Please copy every line of the records below that holds the word "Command".

--- begin ---

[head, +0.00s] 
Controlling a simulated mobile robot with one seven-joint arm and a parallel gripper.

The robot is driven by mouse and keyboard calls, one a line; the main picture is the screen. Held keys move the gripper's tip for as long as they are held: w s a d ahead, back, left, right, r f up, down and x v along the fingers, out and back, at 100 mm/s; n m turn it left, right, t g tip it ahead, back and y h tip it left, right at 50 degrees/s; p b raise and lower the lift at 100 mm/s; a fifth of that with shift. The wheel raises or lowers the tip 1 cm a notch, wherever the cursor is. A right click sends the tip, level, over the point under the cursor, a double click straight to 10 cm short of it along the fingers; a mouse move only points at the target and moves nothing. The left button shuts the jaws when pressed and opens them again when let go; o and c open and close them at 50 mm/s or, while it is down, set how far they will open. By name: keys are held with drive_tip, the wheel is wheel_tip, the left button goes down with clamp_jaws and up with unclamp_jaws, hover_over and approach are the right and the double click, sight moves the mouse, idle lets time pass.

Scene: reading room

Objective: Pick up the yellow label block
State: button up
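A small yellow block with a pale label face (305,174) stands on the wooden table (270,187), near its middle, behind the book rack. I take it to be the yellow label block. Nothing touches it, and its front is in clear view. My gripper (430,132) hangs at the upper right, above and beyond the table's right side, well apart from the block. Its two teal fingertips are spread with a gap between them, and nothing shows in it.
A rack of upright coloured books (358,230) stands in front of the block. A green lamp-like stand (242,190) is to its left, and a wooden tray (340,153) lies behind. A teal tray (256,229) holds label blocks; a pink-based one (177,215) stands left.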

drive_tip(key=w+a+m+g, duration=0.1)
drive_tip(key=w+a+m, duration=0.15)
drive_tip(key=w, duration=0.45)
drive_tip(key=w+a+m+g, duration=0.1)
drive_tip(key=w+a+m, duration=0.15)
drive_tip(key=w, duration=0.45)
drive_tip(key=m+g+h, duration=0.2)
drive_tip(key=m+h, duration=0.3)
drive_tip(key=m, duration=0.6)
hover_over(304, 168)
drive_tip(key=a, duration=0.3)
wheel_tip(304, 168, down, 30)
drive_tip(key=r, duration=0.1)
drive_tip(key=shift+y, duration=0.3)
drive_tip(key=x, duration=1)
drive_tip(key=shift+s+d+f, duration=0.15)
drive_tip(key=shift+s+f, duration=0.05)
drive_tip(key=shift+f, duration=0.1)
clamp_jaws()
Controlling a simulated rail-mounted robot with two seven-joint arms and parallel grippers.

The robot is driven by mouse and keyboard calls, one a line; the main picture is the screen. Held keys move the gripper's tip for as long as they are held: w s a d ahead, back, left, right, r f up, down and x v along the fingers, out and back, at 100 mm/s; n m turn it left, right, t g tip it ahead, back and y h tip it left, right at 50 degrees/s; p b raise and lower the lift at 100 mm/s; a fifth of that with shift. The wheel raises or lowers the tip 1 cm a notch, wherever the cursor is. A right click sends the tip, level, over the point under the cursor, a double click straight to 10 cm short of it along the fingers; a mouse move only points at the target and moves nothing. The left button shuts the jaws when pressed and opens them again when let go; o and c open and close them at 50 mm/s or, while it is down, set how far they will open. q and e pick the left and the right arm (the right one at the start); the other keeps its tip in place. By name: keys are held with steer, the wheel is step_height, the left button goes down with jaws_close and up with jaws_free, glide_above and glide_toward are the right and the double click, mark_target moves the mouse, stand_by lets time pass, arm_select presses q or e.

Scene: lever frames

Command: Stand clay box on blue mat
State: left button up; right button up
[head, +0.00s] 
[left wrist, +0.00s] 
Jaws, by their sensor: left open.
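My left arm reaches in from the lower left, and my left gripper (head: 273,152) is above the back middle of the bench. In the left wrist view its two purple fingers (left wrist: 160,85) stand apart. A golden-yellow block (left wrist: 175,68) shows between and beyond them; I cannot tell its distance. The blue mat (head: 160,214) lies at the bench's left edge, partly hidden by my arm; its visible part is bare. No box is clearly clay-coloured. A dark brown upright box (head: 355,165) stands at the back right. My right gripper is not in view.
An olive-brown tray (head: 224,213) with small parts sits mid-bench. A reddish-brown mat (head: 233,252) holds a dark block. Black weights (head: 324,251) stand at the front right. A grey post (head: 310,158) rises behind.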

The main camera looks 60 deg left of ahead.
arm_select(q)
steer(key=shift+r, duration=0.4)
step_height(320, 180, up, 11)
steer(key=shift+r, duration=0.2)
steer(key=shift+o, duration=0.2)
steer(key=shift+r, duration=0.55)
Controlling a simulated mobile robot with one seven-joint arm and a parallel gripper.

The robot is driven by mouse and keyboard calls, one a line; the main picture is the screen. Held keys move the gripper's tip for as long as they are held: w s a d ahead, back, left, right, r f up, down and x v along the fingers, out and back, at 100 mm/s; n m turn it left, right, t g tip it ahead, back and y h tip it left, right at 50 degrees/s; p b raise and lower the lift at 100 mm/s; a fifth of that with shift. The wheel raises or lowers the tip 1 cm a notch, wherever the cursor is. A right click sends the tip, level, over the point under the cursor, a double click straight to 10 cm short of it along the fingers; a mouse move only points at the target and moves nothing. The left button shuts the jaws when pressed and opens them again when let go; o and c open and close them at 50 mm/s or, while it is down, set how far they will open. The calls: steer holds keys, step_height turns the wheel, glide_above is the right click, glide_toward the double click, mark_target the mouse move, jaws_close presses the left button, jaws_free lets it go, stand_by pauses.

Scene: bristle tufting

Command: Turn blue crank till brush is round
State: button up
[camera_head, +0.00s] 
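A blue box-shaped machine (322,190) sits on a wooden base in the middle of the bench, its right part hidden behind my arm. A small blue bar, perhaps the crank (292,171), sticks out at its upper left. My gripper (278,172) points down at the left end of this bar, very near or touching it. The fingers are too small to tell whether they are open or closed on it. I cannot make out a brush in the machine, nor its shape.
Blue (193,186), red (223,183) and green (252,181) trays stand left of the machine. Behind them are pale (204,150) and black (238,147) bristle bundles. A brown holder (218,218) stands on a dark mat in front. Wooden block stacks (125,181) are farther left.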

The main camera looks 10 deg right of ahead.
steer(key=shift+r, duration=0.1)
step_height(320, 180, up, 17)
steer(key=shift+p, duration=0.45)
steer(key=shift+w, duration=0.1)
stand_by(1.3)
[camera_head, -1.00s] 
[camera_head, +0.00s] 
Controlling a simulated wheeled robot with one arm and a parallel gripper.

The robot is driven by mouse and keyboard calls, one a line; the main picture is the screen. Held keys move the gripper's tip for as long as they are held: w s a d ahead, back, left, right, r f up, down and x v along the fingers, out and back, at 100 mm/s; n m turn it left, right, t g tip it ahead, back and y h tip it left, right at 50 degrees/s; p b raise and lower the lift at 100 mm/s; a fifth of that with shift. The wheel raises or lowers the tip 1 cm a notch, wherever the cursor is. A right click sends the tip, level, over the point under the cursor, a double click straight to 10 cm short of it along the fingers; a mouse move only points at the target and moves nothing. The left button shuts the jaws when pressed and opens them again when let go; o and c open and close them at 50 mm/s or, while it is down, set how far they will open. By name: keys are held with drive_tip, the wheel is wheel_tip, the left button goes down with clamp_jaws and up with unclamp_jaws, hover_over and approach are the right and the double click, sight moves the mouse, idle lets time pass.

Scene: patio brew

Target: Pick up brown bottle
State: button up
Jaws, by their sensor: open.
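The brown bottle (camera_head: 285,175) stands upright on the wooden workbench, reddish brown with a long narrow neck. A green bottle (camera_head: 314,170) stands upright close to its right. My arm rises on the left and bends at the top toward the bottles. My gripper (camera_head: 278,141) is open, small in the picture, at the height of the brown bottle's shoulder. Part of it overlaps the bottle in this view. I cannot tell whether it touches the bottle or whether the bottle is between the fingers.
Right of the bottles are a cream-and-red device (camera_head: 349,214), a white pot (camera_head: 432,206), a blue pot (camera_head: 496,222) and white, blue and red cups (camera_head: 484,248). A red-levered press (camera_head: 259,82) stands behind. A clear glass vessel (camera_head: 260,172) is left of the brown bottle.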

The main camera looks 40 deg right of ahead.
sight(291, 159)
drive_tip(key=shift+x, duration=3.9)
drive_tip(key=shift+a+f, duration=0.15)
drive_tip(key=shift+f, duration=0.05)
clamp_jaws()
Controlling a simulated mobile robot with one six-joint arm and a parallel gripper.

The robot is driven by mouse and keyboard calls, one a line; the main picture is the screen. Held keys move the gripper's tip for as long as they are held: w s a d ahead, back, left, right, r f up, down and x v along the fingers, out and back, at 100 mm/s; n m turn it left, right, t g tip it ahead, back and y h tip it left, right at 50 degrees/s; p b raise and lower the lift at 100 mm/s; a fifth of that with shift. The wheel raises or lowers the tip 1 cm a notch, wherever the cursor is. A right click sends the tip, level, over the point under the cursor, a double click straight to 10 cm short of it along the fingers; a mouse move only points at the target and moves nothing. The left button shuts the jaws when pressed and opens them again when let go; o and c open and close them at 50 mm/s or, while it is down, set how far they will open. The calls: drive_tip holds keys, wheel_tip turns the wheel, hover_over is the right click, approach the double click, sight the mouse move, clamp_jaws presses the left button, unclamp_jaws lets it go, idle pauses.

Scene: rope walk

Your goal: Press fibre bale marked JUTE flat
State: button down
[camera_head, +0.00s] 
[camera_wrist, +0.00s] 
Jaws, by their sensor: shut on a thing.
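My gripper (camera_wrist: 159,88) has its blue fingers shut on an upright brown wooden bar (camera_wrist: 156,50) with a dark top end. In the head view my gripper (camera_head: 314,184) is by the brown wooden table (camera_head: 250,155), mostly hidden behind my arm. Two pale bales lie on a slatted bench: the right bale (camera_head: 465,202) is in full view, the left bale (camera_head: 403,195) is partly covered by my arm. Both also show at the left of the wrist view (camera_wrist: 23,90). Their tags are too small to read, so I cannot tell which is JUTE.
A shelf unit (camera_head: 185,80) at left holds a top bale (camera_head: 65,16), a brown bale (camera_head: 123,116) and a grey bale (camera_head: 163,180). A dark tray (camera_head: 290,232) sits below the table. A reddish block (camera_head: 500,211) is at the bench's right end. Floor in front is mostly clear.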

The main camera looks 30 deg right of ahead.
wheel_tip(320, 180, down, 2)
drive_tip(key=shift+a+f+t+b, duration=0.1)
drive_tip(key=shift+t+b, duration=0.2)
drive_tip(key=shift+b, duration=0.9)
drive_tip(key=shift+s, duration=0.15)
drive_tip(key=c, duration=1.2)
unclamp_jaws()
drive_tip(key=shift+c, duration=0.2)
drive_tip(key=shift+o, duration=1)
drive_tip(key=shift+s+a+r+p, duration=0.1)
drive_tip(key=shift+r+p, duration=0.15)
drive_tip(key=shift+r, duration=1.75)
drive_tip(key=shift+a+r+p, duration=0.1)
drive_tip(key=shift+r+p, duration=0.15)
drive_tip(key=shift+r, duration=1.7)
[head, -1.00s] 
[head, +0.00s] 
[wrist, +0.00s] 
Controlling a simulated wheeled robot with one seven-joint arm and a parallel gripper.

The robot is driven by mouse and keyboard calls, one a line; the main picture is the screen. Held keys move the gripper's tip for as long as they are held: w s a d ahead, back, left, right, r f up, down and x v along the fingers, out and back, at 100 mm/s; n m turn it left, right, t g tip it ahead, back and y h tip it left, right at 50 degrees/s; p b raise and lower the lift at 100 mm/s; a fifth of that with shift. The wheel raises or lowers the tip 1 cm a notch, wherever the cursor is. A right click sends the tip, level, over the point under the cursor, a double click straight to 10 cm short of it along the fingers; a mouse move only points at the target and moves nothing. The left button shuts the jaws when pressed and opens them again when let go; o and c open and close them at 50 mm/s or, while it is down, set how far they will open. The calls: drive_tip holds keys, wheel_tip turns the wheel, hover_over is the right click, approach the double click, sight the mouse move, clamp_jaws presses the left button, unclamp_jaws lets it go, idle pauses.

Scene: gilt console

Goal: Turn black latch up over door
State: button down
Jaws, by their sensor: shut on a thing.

--- end ---

Reply:
Command: Stand clay box on blue mat
Command: Turn blue crank till brush is round

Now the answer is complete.